ある方のブログを見たら、10年使っている家電製品(コーヒーミル)が故障したので、メーカーに修理の可否を問い合わせたら、寿命だからと買い換えを勧められた、という話が出ていた。持ち主は結局自分で故障原因(接触不良)を見つけ、半田付けで直したそうである。

 現代は、「直すより買い替えた方が安上がり」という時代になっている。特に電気製品は、その傾向が強い。昔は、ラジオ屋さんの店先には、中身がむき出しになったラジオが置かれていて、おじさんが半田ごてを使って修理していたものだ。

 電気製品ではないが、こんな経験を思い出した。モノは腕時計。20年以上前に購入したものだが、数年前から動かなくなった。

 町の時計店で見てもらったら、以前にどこかで電池交換をした際に、裏蓋のパッキンがずれていたらしい。そこから水分が侵入して、内部が錆びている。だから修理は不可能と断言された。

 それで諦めて、時計はそのまま放置された。しかし気に入っていたものなので、なんとかしたいという気持ちがよみがえった。

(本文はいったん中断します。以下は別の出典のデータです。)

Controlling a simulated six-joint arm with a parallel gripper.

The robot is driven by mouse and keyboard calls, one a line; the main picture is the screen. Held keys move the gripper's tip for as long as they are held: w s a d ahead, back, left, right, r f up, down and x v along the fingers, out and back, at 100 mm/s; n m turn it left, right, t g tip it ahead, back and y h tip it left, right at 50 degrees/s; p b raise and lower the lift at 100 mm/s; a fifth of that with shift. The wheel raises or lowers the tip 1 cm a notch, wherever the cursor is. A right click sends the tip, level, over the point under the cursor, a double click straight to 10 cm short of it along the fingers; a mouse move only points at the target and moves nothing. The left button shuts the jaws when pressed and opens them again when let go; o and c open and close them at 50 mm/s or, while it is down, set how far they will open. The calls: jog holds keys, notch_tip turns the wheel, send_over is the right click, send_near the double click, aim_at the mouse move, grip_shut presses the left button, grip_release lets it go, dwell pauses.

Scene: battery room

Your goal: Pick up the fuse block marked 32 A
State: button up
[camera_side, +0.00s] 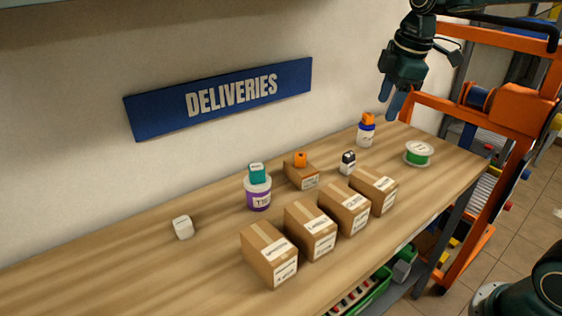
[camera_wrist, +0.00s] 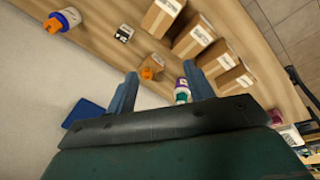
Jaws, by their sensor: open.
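Several small blocks are in the side view, and I cannot read a 32 A mark on any of them. A white block (camera_side: 183,227) lies at the left. A teal block (camera_side: 257,173) sits on a purple-and-white tub (camera_side: 258,196). An orange block (camera_side: 300,159) sits on a low carton (camera_side: 300,177). A black-and-white block (camera_side: 347,162) stands on the table. Another orange block (camera_side: 368,118) tops a white-and-blue tub (camera_side: 366,134). My gripper (camera_side: 392,98) is open and empty, above the table's far right part. In the wrist view, my gripper (camera_wrist: 162,88) shows two spread fingers.
Several brown cartons (camera_side: 310,232) stand in a row along the front of the wooden table (camera_side: 110,272). A green-and-white spool (camera_side: 418,154) lies at the right. A blue DELIVERIES sign (camera_side: 220,98) is on the wall behind. The table's left part is mostly bare.

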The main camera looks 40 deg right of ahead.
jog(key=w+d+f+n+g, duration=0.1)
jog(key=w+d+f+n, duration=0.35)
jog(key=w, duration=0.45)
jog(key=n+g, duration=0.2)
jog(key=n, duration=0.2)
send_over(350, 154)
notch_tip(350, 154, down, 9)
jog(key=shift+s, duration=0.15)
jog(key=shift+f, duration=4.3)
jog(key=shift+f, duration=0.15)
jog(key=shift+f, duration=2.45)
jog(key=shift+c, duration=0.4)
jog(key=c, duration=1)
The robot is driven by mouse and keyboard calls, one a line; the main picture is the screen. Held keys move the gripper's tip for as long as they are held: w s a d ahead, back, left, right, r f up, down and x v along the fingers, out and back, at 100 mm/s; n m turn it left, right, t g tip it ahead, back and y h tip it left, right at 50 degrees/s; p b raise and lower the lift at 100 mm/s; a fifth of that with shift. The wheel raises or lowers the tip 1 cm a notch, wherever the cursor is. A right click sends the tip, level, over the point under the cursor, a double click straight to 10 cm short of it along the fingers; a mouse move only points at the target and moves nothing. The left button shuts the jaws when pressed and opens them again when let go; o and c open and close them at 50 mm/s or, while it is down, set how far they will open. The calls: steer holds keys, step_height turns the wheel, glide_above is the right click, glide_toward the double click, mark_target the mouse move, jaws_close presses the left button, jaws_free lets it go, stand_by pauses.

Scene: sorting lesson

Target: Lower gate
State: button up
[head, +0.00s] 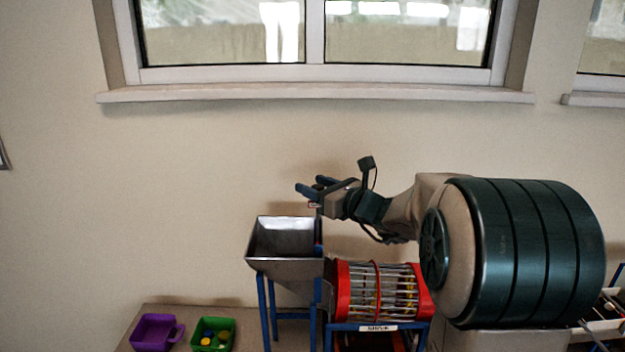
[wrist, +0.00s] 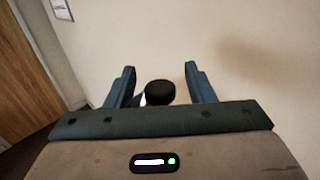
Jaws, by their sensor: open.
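My gripper (head: 308,188) is open above the right rim of the grey metal hopper (head: 284,265), its blue fingers pointing left. In the wrist view, a round black knob (wrist: 160,92) shows between the spread fingers of my gripper (wrist: 160,72), nearer the left one, with a gap to the right one. A small red-and-white piece (head: 314,205) shows just under the fingers in the head view, above the hopper's right edge. I cannot tell whether the knob belongs to the gate. The gate plate itself is not clearly visible.
A red-ended barred drum (head: 380,291) stands on a blue frame right of the hopper, below my arm. A purple bin (head: 157,331) and a green bin (head: 212,334) with small coloured pieces sit lower left. The wall with a window is behind; space left of my gripper is clear.

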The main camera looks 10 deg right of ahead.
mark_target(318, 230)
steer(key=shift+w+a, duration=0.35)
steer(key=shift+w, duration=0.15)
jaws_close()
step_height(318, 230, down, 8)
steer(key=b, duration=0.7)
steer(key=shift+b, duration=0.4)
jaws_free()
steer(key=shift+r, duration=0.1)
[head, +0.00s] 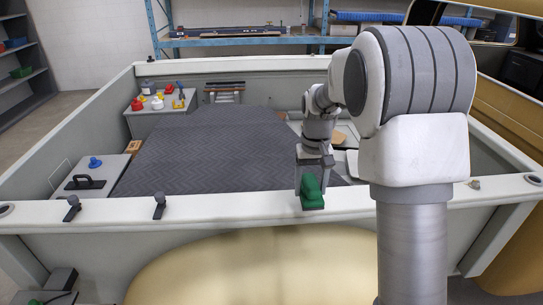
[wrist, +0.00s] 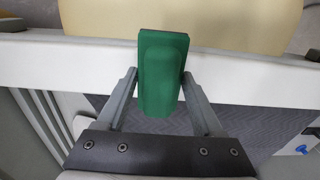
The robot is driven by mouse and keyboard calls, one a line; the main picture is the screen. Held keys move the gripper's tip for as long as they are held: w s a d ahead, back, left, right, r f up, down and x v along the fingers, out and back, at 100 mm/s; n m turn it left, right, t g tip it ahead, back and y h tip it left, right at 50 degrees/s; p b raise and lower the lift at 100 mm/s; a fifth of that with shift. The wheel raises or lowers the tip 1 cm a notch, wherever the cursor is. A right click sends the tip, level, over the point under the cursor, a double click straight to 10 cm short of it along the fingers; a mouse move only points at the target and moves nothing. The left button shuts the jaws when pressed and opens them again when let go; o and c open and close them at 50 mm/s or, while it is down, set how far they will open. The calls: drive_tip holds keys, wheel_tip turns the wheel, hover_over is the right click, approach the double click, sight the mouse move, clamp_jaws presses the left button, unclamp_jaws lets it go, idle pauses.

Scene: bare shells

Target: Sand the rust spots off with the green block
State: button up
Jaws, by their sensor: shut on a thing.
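My gripper (head: 311,183) is shut on the green block (head: 312,193). In the wrist view the green block (wrist: 160,75) sits between the two grey fingers of my gripper (wrist: 160,88), its far end over the pale rail. In the head view the block is at the near rail (head: 240,206) of the large box-like shell; I cannot tell whether it touches the rail. No rust spots can be made out in either view; the block and gripper hide part of the rail.
Two dark clamp-like fittings (head: 160,205) stand on the rail to the left. A black handle (head: 85,182) and a blue knob (head: 95,162) are on a grey lid. A side bench (head: 150,112) holds small coloured items. The dark patterned floor (head: 215,150) is clear.

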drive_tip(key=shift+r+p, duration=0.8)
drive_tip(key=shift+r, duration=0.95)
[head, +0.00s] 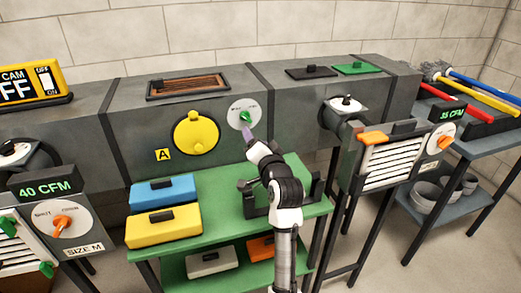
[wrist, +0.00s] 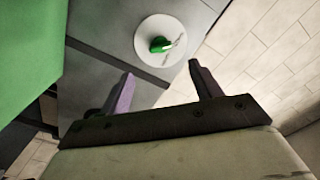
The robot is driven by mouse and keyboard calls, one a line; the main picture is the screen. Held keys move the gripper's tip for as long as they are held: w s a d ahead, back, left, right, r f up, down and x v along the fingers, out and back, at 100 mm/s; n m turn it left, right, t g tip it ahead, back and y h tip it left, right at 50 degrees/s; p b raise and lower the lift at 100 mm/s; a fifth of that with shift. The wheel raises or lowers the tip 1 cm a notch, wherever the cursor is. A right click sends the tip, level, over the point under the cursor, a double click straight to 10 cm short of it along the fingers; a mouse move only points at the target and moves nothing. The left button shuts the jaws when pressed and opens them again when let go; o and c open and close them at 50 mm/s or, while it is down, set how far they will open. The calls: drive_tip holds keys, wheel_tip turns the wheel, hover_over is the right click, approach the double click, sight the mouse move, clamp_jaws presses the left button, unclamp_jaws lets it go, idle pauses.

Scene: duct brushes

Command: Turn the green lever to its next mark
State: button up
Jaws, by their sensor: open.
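The green lever (head: 245,117) sits on a round white dial (head: 236,108) on the front of the grey duct. In the wrist view the green lever (wrist: 159,45) shows on its white dial (wrist: 172,31), ahead of and between the fingers. My gripper (head: 247,135) is just below the dial in the head view. In the wrist view its two purple-grey fingers (wrist: 158,85) are apart with nothing between them. The fingers look clear of the lever, though the exact gap is hard to tell. The dial's marks are too small to read.
A yellow round cover (head: 196,132) is left of the dial, beside an "A" label. A green table (head: 225,178) stands below with a blue box (head: 163,191) and a yellow box (head: 163,226). A louvred vent unit (head: 390,160) stands to the right.

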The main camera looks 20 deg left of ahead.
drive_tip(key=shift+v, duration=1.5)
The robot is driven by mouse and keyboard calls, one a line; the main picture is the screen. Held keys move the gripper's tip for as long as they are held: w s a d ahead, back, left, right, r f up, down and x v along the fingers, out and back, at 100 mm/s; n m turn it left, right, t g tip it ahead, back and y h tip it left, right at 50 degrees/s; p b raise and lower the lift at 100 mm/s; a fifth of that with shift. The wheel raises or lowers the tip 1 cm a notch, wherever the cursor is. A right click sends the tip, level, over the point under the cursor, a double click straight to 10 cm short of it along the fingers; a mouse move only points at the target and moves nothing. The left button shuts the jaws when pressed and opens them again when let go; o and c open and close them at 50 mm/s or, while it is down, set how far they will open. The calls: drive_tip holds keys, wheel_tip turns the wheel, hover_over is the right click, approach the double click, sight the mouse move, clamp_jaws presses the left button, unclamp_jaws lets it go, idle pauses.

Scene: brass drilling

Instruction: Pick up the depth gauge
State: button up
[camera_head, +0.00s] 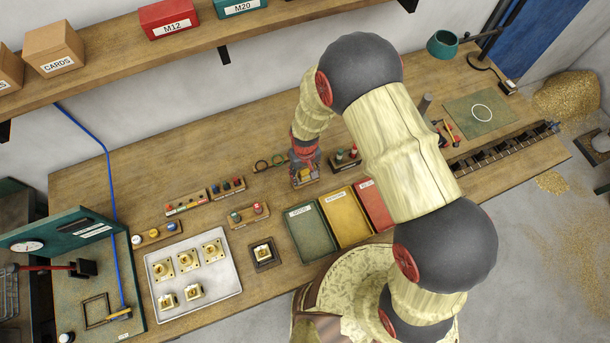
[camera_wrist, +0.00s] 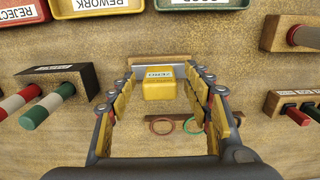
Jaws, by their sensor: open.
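My gripper (camera_wrist: 162,78) is open, with a finger on each side of a small yellow block (camera_wrist: 158,88). The block has a white label too small to read surely; it may be the depth gauge. It sits by a wooden bar between the fingertips, with a gap visible on both sides. In the head view my gripper (camera_head: 305,178) points down at the bench behind the bins, and it mostly hides what lies between its fingers.
Green (camera_head: 311,236), yellow (camera_head: 345,217) and red (camera_head: 374,206) bins stand in front of the gripper. Red and green rings (camera_wrist: 162,127) lie close behind the block. A tray (camera_head: 228,283) holds brass parts.

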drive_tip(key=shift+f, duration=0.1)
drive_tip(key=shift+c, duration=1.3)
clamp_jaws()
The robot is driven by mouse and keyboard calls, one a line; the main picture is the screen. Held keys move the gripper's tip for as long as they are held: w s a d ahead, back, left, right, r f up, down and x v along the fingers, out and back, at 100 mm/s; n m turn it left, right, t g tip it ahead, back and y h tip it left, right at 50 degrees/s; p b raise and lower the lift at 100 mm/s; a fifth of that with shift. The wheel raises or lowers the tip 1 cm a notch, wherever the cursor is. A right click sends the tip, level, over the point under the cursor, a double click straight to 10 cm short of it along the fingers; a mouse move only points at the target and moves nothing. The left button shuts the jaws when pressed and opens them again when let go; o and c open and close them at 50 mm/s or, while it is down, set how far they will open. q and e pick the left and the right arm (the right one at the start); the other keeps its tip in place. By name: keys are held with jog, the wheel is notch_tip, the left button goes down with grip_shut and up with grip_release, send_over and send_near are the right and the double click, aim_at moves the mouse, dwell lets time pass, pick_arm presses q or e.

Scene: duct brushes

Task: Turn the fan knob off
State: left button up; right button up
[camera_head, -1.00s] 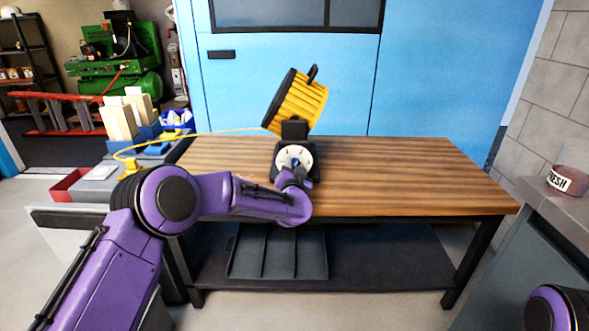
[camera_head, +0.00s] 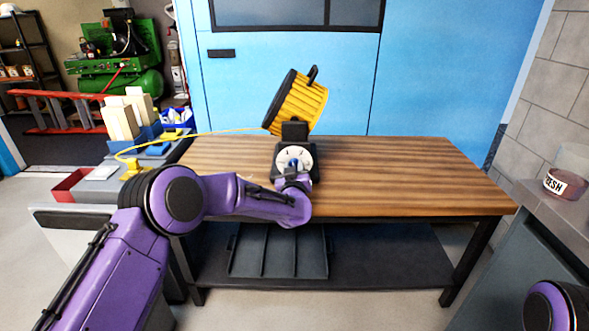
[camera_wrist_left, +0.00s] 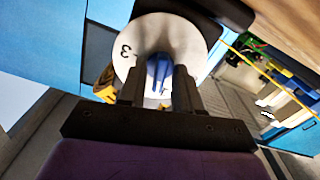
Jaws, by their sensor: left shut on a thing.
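The yellow and black fan (camera_head: 301,104) stands on the wooden workbench, its drum tilted on a black base. On the front of the base is a round pale dial (camera_head: 282,155) with a blue knob at its middle. In the left wrist view the dial (camera_wrist_left: 192,43) shows a "3" to the left of the blue knob (camera_wrist_left: 159,72). My left gripper (camera_wrist_left: 158,82) is shut on the knob, with a dark finger on each side. The fingers hide part of the dial. My right gripper is out of view.
The workbench (camera_head: 410,170) is clear to the right of the fan. A yellow cord (camera_head: 200,132) runs left from the fan to a side bench. A container (camera_head: 565,182) with a label stands on a counter at the right.

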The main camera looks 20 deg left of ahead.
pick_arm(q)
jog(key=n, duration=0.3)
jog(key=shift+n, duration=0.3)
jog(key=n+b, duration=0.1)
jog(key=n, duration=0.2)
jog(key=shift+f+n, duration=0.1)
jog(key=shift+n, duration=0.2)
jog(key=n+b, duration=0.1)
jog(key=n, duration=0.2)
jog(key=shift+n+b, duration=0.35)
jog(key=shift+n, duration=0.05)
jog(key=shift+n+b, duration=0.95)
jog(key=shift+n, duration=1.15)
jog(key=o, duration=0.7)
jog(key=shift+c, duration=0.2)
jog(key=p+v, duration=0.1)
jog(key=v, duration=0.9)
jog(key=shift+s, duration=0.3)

 ダメでもともとの気持ちで、製造元のメーカーに送り、修理を依頼した。メーカーの返事は、かなりダメージが大きいので、ちゃんと直るかどうかは保証できないとのことだった。それでもやってくれとお願いした。有料だが、買った時の価格よりは安い。

 戻って来た時計は、しばらくしたらまた動かなくなった。期限内の再修理は無料とのことで、また送った。修理を終えて戻って来た時計に、コメントが付いていた。できるだけのことはやったが、もうこれ以上の修理は難しいとの見解だった。メーカーとしては、自社の製品ではあるが、匙を投げた様子だった。

 しばらく使ったら、また止まってしまった。そこで再度しつこく、メーカーに送った。時計に添えて、私の思いを伝えるべく、手紙を入れた。

 「取り扱いの不備が原因で壊れたことは分かっている。貴社の製造責任は無いと理解している。しかし、とても気に入っている時計だから、なんとか直して欲しい。貴社の技術力に望みをかけている。でも、どうしても直らないと判断されたら、自分はこの時計を捨てるのがしのびないので、そちらで処分して欲しい」。そんな内容だったと記憶している。

 そのときはずいぶん日数がかかった。メーカーが新たに何をしたのかは分からない。戻って来た時計は、それ以後ずうっと正確に時を刻み続けている。

 先日、その時計の電池交換をした。近所の店は当てにならないので、松本の時計店に持って行った。80歳を越えている風体の老店主は、丁寧な仕草で時計を調べ、電池を入れ替えたあとこう言った「いい時計です。今はこういう良いものが作られなくなりました。大事に使ってあげて下さい」。

 時計のメーカーはシチズン、商品名はクラブ・ラメール。金色で薄型、秒針が別窓になっている、美しい時計である。




ーーー3/27ーーー 焚き火

 先週の土曜日、自宅の庭に放置してあった枯れ枝を、焚き火で燃やした。

 シルバー人材センターに頼んで、庭木の剪定をしてもらったときに出た切り落としである。シルバーさんは、剪定をして、落した枝をまとめてくれるところまではやってくれるが、持って行ってはくれない。それでは庭木剪定の仕事として半分ではないかと思うが、値段が格安だから仕方ない。

 昨年の暮れに切ったものだから、もう4ケ月くらいになる。そろそろ乾いただろう。数日続いた良い天気が、午後には雨になる予報だった。雨が来る前に燃やしてしまおうと、午前9時に作業をスタート。

 かなりの量がある。いっぺんに燃やすのはとうてい無理だ。火が大きくなり過ぎないよう、注意しながら、少しづつ燃やした。周囲に飛び火しないよう、回りの地面には水を撒いた。自宅の庭の焚き火では、一度怖い経験をしたことがある。今回は十分に注意した。

 半分も片付けば良いと思って始めたが、やるうちに欲が出た。結局、全てを燃やすことになった。

 朝は青空が見えていたのに、昼前から曇り空となった。山の稜線も次第に見えなくなり、山肌は空と同じような鈍い灰色に変わっていった。風が吹き下ろして、森がゴーゴーと鳴った。低気圧の接近が予感された。

 色彩を失った風景が、墨絵のような趣きだった。その中でチロチロと燃える焚き火を見ていると、なんだか時間が止まったような、現実の世界から外れてしまったような感覚になった。

 4時間の後、枯れ枝の山は消滅した。じきに雨が降り出しそうな気配だった。それでも家に入る前に、念のため、燃え跡の灰の山にホースで水をかけた。一時激しく煙が上がり、しばらくすると静かになった。真っ白い灰に見えたものは、水を掛けると黒い炭の山であった。その小さな炭の積み重なりが、なんだかとても美しく見えたので、カメラに納めた。
 

      

 真っ黒な色は、付けたものではなく、木の枝本来の色を失うことで現れたもの。生きていたときの様々な個性は、もはやここには無い。有機物から無機物へと変化して行く過程のひとコマ。冥土の旅の、賽の河原のような光景。